From January to November last year, the British media (none more than this website) paid a huge amount of attention to the US presidential election. It would be foolish to expect it to be reciprocated – for reasons of economic and military clout, and George Bush's greater capacity for divisiveness than any of his British counterparts – but the American bloggers, at least some of them, are watching.
A search on politics.feedster.com (which trawls through the latest postings from US political blogs) gives the tenor: Tony Blair has called an election and is likely to win. Pejmanesque puts a likely victory down to the Blair government doing "what most people think is a good and competent job at running the country" and the weakness of the opposition, but concedes that recent Tory poll showings may make it more of a nailbiter. Andrew Sullivan writes that it no longer looks like such a "shoo-in" for New Labour.
Glenn Reynolds makes no claim on the result, but does have a few words to say on what he thinks will be the likely post-result spin in the US press, to which he ascribes the usual liberal agenda.
"If Blair loses or does badly, the press will say that the election was a referendum on the Iraq war and Bush. If Blair does better than expected, the press will say that the election was about local issues of no greater significance. (Either way, resentment of the Blair government's position on the EU and immigration will be largely ignored.)"
It is equally reasonable to assume that a Blair victory will be hailed by the US rightwing bloggers as a vindication of Mr Bush and a triumph for the coalition of the willing, much as was John Howard's re-election in Australia.
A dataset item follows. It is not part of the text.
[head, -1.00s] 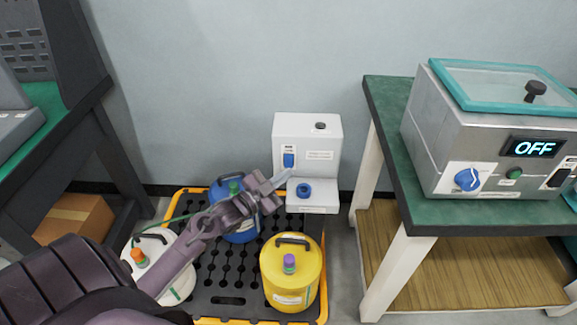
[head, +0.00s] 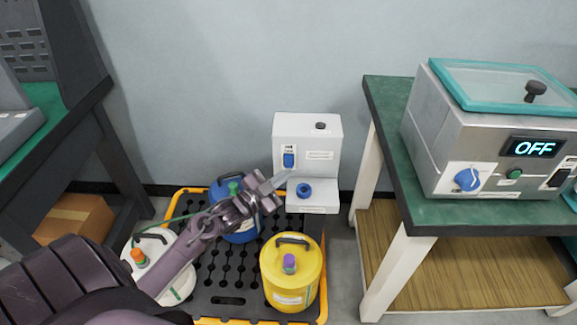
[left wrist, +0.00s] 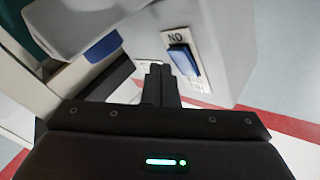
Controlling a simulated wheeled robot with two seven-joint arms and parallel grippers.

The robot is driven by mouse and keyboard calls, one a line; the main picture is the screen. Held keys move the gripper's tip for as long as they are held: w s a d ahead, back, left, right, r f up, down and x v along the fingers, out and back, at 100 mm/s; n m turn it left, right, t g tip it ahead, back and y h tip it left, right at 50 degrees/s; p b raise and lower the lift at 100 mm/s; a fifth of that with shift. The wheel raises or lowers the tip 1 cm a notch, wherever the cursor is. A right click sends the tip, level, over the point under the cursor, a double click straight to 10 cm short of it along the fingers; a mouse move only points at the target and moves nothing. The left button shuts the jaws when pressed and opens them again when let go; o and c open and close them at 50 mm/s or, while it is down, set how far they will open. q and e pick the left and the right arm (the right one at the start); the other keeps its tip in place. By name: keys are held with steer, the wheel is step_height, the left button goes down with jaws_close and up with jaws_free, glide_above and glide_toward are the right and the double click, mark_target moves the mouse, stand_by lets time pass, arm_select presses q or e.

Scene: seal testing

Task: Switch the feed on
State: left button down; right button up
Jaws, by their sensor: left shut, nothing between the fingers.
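A white feed unit (head: 308,140) stands against the wall behind the pallet, with a blue rocker switch (head: 288,160) on its front left and a blue ring (head: 304,190) on its lower step. In the left wrist view the blue rocker switch (left wrist: 183,60) sits on a white label plate, its lettering only partly readable. My left gripper (head: 286,177) is shut and empty, its tips just below the switch in the head view. In the left wrist view the shut fingers (left wrist: 159,72) point just left of the switch; I cannot tell whether they touch the unit. My right gripper is not in view.
A spill pallet (head: 210,283) with yellow edges holds a blue, a yellow (head: 292,268) and a white container (head: 160,257). On the right, a green-topped table (head: 393,160) bears a machine (head: 480,140) whose display reads OFF. A cardboard box (head: 75,217) sits under the left bench.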

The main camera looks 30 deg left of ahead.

Daily Kos puts the US president back into the equation too, quoting from a focus group that measured second-by-second reaction to a recent White House press conference where Mr Bush and Mr Blair stood next to each other. The focus group response plummeted into negative territory before either man had spoken. The comments section is filled with disbelief that either Mr Blair or Silvio Berlusconi could remain in office after entering into alliance with Mr Bush. Even when US blogs are talking European domestic politics, there is little escape from the man in White House.